* _WHAT YOU WILL DO_:
List each line of the data that holds the word "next".
— Begin TASK INPUTS —
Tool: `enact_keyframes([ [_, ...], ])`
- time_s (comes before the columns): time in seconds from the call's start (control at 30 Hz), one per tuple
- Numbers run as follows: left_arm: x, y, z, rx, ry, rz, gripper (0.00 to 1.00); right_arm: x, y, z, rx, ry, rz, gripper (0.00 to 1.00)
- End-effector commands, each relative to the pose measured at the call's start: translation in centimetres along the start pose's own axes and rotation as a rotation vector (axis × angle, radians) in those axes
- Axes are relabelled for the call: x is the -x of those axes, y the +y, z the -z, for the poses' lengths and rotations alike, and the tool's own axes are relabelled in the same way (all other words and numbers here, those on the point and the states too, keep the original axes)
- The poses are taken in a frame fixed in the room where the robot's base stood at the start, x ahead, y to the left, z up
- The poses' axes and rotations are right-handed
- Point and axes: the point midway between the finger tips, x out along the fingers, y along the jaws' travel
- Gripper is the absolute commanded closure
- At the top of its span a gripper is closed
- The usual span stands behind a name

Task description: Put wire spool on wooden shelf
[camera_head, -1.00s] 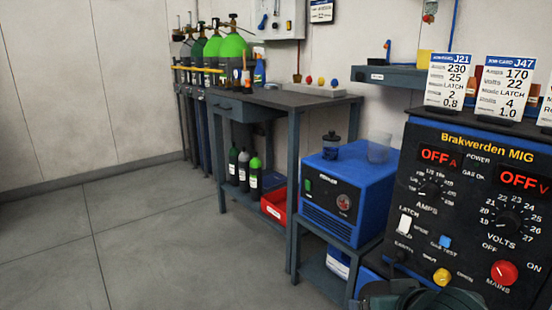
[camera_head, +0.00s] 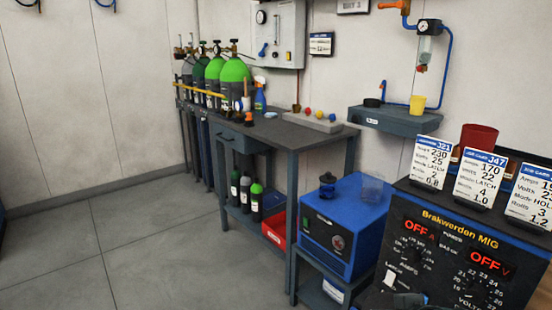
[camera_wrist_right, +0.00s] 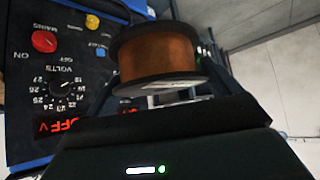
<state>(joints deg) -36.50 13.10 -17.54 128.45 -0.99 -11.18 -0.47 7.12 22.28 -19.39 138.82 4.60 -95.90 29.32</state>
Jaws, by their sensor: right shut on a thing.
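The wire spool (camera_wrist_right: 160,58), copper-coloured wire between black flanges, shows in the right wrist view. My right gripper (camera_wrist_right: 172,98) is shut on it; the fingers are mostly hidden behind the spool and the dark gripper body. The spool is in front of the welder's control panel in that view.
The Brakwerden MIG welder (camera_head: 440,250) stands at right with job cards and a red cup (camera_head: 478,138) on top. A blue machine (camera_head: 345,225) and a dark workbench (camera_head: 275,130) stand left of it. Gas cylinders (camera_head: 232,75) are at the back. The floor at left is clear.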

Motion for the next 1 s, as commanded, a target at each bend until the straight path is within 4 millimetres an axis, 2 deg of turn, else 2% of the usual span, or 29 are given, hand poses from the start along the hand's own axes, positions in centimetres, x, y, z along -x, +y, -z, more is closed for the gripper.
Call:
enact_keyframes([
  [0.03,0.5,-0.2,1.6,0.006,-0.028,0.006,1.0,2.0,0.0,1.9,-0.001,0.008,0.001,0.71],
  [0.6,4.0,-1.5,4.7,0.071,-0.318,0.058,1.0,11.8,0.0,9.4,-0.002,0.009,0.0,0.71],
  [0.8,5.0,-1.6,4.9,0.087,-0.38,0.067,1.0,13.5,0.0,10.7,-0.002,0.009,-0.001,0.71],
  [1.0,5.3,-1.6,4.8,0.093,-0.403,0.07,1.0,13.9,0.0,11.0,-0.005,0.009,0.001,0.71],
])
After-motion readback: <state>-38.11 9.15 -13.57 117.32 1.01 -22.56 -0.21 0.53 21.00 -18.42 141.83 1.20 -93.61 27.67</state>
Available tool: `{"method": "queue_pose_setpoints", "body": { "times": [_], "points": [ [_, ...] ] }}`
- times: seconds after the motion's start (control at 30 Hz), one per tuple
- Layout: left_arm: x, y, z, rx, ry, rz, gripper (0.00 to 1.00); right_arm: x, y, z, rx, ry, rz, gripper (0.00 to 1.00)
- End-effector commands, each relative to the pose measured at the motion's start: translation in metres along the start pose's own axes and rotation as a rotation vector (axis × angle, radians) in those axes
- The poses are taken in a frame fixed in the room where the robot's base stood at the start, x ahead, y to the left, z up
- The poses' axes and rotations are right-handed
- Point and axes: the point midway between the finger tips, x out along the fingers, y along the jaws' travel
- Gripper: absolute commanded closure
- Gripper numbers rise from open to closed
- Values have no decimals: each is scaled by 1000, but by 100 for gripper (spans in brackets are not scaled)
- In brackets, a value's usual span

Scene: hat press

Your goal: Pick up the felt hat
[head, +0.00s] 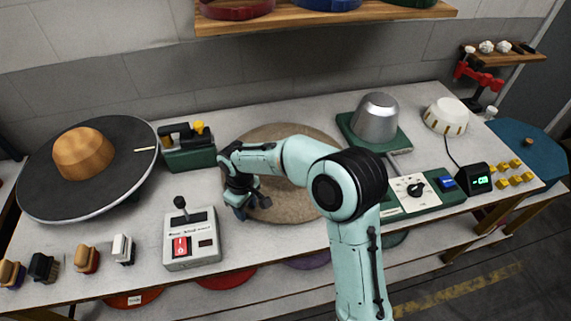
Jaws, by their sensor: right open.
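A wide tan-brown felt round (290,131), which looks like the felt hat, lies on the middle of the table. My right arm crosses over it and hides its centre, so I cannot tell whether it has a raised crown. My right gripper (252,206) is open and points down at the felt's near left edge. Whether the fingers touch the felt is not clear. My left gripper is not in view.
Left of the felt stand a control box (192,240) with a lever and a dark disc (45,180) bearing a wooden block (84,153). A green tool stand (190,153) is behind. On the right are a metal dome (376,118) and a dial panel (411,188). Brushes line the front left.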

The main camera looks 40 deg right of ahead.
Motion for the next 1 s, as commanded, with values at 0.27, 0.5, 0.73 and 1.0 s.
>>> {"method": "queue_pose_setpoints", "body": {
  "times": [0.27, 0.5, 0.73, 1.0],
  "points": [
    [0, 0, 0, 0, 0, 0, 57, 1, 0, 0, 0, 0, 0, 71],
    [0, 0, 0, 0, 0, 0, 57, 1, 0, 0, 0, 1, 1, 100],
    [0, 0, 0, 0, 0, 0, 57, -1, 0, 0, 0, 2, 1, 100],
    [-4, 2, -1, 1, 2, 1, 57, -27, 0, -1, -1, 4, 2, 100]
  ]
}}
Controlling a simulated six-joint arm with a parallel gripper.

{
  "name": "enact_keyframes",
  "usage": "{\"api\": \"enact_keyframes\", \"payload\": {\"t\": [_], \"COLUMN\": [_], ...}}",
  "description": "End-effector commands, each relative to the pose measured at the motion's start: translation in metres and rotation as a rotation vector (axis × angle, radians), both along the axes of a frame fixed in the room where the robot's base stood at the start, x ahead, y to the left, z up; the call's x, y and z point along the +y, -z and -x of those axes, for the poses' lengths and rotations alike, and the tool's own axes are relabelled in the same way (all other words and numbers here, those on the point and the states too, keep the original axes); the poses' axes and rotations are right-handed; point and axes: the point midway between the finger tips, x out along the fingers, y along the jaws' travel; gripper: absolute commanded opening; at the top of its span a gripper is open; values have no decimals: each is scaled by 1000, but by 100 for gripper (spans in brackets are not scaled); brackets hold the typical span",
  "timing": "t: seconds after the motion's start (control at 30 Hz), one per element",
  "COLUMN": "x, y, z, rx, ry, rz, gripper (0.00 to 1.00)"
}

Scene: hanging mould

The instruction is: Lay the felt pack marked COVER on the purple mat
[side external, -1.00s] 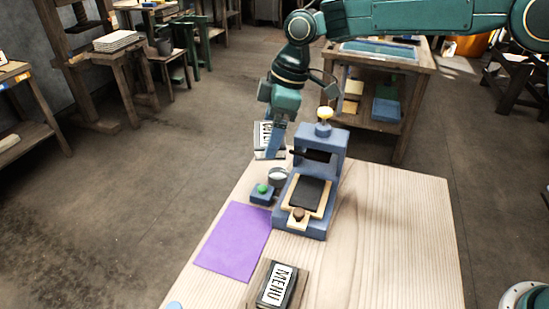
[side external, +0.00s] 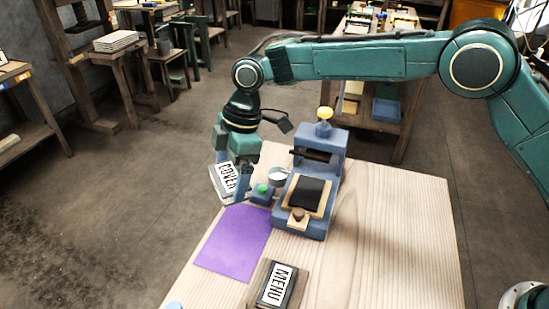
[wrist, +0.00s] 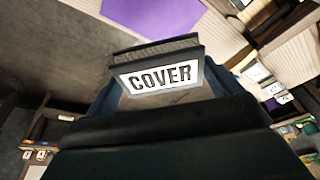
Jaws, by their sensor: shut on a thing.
— End TASK INPUTS —
* _EXERCISE ANSWER_:
Motion for the next 1 s, as commanded, a target at each bend until the straight path is within 4 millimetres an axis, 2 deg of turn, else 2% of the usual span, or 29 are given, hand poses from the start along the hand's own axes, positions in centimetres, x, y, z along -x, +y, -z, more is closed for the gripper.
Motion for the next 1 s, as commanded, with values at 0.27, 0.5, 0.73 and 1.0 s.

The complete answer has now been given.